→ WHAT TO PRODUCE:
Go through the listing and pick out each line with the word "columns" in it.

─── PROVIDED MATERIAL ───

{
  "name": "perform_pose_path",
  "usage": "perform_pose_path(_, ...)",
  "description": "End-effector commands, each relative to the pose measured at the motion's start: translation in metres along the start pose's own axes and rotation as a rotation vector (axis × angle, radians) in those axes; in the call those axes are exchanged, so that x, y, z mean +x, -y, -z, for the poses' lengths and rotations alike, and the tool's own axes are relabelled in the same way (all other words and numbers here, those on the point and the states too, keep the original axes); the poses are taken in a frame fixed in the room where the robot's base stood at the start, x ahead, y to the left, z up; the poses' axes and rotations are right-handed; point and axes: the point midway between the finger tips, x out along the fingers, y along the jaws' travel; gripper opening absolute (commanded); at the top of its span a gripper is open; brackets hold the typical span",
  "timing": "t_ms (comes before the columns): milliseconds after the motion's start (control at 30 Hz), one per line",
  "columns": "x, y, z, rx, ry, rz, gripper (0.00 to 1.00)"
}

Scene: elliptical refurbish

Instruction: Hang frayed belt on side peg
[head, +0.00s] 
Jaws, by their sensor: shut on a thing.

───

→ COMPLETE OUTPUT:
  "timing": "t_ms (comes before the columns): milliseconds after the motion's start (control at 30 Hz), one per line",
  "columns": "x, y, z, rx, ry, rz, gripper (0.00 to 1.00)"

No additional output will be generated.